Quand Léon a été arrêté par les Allemands, elle est venue à Bordeaux pour le faire libérer. Elle a été au fort du Hâ " je veux voir mon mari ". On lui a dit : " non, il est Juif ". Ses amis lui ont conseillé de rentrer à Paris, parce qu’elle était en situation irrégulière et en cas de contrôle, elle était en faute.

Donc je suis un peu atterré quand on a entendu Papon, que sont devenus les papiers de Léon ? Il avait une pièce d’identité et son livret militaire, qui prouvaient qu’il était français. Quand il est parti à Drancy, il a dû rencontrer mon frère. Mon frère a été arrêté le 15 juillet et a été déporté au bout de 48 heures.

Le président Castagnède "vous avez deux ans d’écart avec votre frère Benjamin ? "

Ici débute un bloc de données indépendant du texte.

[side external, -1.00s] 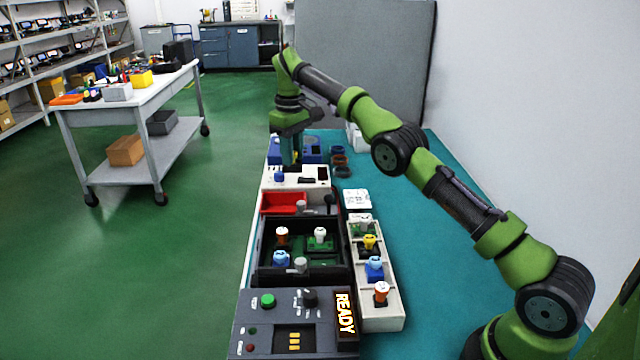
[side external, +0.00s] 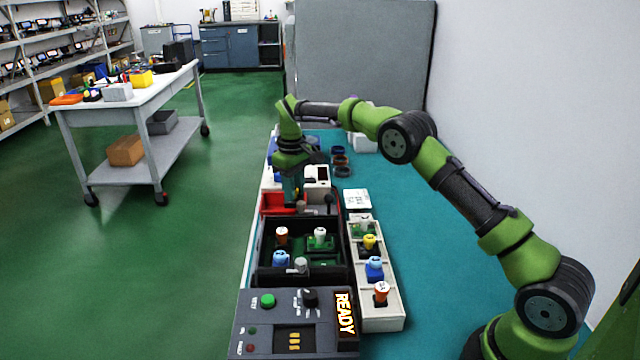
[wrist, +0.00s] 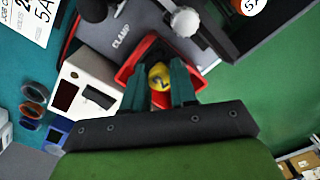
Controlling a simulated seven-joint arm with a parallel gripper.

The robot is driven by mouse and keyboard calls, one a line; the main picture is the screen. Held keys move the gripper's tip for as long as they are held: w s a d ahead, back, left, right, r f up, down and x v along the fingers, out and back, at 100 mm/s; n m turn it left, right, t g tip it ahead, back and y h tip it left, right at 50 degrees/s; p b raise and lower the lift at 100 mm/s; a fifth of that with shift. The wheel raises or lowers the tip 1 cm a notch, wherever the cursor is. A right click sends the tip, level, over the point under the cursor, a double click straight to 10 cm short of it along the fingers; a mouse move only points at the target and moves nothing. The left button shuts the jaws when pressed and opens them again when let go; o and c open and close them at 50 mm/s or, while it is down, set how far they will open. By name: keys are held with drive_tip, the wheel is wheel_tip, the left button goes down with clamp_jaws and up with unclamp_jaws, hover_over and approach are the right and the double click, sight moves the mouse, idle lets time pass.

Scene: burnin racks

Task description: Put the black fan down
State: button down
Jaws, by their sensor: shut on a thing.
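My gripper (side external: 292,192) is over the red bin (side external: 272,203) behind the black rack box. In the wrist view its two teal fingers (wrist: 160,86) are shut on a yellow-topped piece (wrist: 159,76) with a dark mark on its top. The piece's lower part is hidden. The red bin (wrist: 128,74) shows behind and around the fingers; I cannot tell whether the piece touches its floor. In the side view the held piece is hidden by the gripper. I cannot make out a black fan in these frames.
The black rack box (side external: 257,250) holds several coloured-topped pieces. A beige tray (side external: 392,321) with several more stands to its right. A control panel (side external: 262,325) reads READY in front. A white device (wrist: 88,80) stands beside the bin.

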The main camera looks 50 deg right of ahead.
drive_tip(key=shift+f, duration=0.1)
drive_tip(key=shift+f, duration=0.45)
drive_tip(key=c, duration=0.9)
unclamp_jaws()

Hertz Librach "oui, Benjamin a été déporté au bout de 48 heures. Pour ce qui est encore de Léon, c’est avec beaucoup de retard qu’on a appris sa déportation. Il était français en 1942. J’ai été surpris qu’il ait été déporté. Edwidge m’a demandé de témoigner en faveur de Léon et d’en parler avec Maître Boulanger quand j’étais partie civile. S’il y a des questions, je répondrai. "

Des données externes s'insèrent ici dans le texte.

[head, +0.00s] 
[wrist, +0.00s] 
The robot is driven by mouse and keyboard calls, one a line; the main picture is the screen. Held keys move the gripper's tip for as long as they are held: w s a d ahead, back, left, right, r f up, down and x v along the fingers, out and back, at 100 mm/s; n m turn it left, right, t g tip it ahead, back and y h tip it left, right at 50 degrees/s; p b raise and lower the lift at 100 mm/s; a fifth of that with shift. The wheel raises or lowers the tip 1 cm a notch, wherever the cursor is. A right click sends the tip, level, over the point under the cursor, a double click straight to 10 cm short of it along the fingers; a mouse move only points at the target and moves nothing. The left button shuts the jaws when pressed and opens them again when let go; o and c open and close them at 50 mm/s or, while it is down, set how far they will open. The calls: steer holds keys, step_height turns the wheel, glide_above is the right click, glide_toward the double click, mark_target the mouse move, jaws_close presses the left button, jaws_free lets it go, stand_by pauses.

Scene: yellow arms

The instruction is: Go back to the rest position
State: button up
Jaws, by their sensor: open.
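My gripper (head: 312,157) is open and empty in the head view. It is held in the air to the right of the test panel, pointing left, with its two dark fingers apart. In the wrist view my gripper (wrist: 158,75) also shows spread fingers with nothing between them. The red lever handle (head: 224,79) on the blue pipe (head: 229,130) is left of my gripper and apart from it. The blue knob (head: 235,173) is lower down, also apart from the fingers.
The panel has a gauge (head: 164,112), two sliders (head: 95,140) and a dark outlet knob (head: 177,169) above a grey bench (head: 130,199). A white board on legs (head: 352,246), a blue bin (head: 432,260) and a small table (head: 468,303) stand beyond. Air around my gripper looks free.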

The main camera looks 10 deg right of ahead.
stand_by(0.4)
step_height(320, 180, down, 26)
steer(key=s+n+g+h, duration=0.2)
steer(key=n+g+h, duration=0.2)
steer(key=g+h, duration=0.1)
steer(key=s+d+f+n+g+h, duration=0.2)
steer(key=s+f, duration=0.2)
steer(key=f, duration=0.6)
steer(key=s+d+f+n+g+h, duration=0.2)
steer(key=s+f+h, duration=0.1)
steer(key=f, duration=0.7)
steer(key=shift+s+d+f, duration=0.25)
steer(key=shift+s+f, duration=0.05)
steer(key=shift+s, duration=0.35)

Le président Castagnède "dans quelles circonstances avez-vous appris le départ de votre oncle ? "

Hertz Librach "de mon cousin ? "

Le président Castagnède "oui, excusez-moi. "

Hertz Librach "mon oncle Abraham a été conduit à Drancy en tant qu'otage, les premières victimes ont été mon oncle et son fils Bernard ; par la suite, la maman de Léon et sa sœur. Le dernier était Léon. Durant la période 1941-1942, on a essayé d’envoyer des colis à Drancy. C’était difficile, des boites de fromage, peu de choses, la femme d’Abraham était désespérée. On donnait ce qu’on pouvait donner. On a appris rapidement l’arrestation de son père et de son frère. En juillet, le 16 juillet, au moment de la grande rafle, on est venu arrêter mon père, ma mère et mon frère. Heureusement, la concierge nous a prévenus et ils se sont cachés dans un grenier, d’où ils ont pu échapper à la rafle du 16 juillet 1942. Je suis parti, le 8 juillet, en zone libre. C’est pour cela que je n’ai pas eu de nouvelles. Arrivé à Lyon, j’avais des amis, heureusement. J’ai envoyé une carte pour dire que j’étais bien arrivé. C’était difficile à cause de la censure d’envoyer du courrier. J’ai écrit pour dire que j’étais bien passé et bien arrivé. J’ai repris contact avec eux, un mois après. Ce n’est qu’en 1943 que j’ai appris, par ma mère, la déportation de la famille de Léon. Il ne reste qu’une cousine comme survivante, mais elle est morte en novembre 1997. Mon père et ma mère ne sont pas venus en zone libre Benjamin est parti en juillet à Drancy. Mes parents en décembre 1943.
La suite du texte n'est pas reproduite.